Suzanna Arundhati Roy, born in 1959 in Shillong, a small town in India’s northeast, grew up strong-minded, and had to. Her mother was a Syrian Christian from Kerala; her father was the manager of a tea plantation, and a Hindu and a drunk. Because of their differing backgrounds, their marriage was frowned on; its ending was even less approved of. When Roy was two, her mother, Mary, took her two children and returned to her family. But, in India, daughters who insist on choosing their own husbands are not necessarily welcomed home when the union doesn’t prosper. Mary Roy and her children lived on their relatives’ sufferance. Roy told Siddhartha Deb that her mother would send her and her brother into town with a basket, and the shopkeepers would put in it whatever they could spare on credit: “Mostly just rice and green chilies.” The mother was chronically ill, with asthma. Later, she started a school and was busy there. Her children were on their own, and, still bearing the stigma of their parents’ divorce, often found their companions among lower-caste neighbors.

When Roy was sixteen, she left home for good, soon landing in an architectural college in Delhi. Much of the time, she lived in slums, because that was all she could afford. After graduating from college, she hung out with her boyfriend for a while in Goa, where they would make cake and sell it on the beach. Among the poor, Roy told Deb, she learned to see the world from the point of view of absolute vulnerability: “And that hasn’t left me.”

Indeed, that is what occupied her during the years when, to her fans’ disappointment, she was not writing novels. Journalists are always telling us about the interesting play of contrasts in the “new India”: billionaires walking the same sidewalks as beggars, Bentleys driving down roads alongside oxcarts. Side by side, business and charm, the modern world and the old world. But, as Roy has argued in the eight books she has brought out since “The God of Small Things,” the two aren’t separate. The new India was built on the backs of the poor. One of her first targets, in a widely circulated 1998 essay, “The End of Imagination,” was the nuclear tests India carried out that year. To many Indians, these were occasions of pride: their country was a player at last. To Roy, the nuclear program was a sign that the government cared more about displays of power than about the appalling conditions in which most of its billion citizens lived.

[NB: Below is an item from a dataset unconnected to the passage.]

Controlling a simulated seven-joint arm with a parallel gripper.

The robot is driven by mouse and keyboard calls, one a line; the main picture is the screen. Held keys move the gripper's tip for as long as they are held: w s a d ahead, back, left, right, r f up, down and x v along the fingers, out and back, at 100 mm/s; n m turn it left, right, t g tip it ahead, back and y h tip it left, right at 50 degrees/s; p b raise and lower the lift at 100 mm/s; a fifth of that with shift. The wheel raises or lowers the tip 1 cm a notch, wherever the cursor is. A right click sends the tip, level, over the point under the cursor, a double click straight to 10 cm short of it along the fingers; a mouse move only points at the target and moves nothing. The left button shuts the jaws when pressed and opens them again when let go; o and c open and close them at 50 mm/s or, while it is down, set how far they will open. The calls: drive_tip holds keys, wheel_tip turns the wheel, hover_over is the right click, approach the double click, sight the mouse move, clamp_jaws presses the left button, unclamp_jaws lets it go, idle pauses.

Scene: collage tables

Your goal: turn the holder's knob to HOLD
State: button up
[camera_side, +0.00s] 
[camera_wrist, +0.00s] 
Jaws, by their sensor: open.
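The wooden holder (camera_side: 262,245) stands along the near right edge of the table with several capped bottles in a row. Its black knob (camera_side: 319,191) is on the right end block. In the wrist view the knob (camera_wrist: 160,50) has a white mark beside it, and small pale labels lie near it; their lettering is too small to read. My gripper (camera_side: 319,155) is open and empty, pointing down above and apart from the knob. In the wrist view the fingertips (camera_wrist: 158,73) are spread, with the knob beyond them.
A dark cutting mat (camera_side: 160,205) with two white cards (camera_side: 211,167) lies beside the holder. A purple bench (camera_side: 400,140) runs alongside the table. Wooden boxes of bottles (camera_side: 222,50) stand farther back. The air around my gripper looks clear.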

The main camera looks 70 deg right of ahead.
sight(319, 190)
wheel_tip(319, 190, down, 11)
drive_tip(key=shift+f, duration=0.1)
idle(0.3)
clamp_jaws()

These books—most of them were collections of previously published essays—were really all about one subject: modern India’s abuse of its poor. The country’s new middle class, Roy writes, lives “side by side with spirits of the netherworld, the poltergeists . . . of the 800 million who have been impoverished and dispossessed to make way for us. And who survive on less than twenty Indian rupees a day.” Twenty rupees is thirty cents.
Roy is a good polemicist. She writes simple, strong expository prose. When she needs to, she uses words like “stupid” and “pathetic”—indeed, “mass murder.” She checks her facts; most of her books conclude with a fat section of endnotes, documenting her claims. Many people on the right hate her, of course, and not just for her skill in argumentation. There is a Jane Fonda-in-Vietnam element here: although Roy, unlike Fonda, grew up poor, to many she looks like a fortunate person. She may have sold cake on the beach when she was young, but that sounds a little bit like fun.

This problem often comes up when the rich plead on behalf of the poor. The less rich say, Well, why don’t you give your money away? That, of course, is not a solution. And, in fact, Roy has given a lot of money away—for example, all her prize money. She certainly has no financial difficulties. “The God of Small Things” has sold more than six million copies. But should only the poor be allowed to argue for the poor? If so, the poor would be in much worse trouble than they already are.